| What you have to do |
Extract from the listing each line in which the word "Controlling" appears.

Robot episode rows

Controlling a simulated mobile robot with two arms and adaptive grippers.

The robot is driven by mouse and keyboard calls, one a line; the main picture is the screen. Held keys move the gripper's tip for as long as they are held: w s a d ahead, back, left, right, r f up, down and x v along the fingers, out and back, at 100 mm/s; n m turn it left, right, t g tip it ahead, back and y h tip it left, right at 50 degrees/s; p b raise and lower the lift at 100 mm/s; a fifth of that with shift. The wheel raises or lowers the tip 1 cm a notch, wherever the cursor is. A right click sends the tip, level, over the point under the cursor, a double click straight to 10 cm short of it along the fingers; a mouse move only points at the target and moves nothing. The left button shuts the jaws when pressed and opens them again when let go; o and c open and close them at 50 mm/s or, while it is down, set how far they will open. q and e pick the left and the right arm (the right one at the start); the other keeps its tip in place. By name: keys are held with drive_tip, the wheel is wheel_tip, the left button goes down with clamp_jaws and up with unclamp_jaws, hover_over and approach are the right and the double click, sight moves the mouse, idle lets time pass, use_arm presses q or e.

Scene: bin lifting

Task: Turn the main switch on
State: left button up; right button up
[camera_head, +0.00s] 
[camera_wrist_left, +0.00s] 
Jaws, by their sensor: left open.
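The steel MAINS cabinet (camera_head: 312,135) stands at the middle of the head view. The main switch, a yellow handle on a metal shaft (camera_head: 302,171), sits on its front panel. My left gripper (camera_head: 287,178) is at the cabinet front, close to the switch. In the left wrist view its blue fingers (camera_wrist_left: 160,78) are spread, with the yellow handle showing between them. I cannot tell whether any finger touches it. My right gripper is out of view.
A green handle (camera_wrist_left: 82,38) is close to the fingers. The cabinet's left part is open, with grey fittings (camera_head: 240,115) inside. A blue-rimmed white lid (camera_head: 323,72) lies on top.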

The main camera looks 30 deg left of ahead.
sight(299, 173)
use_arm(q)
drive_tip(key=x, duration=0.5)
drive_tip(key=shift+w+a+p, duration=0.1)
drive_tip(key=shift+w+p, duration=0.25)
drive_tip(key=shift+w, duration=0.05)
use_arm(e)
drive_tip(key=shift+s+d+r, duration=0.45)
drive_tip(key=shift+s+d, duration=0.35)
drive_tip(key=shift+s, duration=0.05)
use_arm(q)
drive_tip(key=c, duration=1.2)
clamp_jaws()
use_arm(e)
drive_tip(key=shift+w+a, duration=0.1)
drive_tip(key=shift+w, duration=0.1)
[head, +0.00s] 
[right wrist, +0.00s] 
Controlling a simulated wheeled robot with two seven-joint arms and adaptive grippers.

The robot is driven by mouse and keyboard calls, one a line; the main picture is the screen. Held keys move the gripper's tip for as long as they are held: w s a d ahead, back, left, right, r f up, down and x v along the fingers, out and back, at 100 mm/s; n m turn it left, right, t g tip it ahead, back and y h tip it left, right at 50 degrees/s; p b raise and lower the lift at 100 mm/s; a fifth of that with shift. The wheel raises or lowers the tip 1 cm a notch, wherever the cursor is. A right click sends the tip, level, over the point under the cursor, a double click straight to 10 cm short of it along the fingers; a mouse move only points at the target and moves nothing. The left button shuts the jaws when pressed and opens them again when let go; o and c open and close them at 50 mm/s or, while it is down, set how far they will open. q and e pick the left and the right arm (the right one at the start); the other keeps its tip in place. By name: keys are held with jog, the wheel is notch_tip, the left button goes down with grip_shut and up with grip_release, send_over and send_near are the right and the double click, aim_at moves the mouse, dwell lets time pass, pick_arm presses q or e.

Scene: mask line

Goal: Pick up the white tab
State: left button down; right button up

| Result for this exercise |
Controlling a simulated mobile robot with two arms and adaptive grippers.
Controlling a simulated wheeled robot with two seven-joint arms and adaptive grippers.

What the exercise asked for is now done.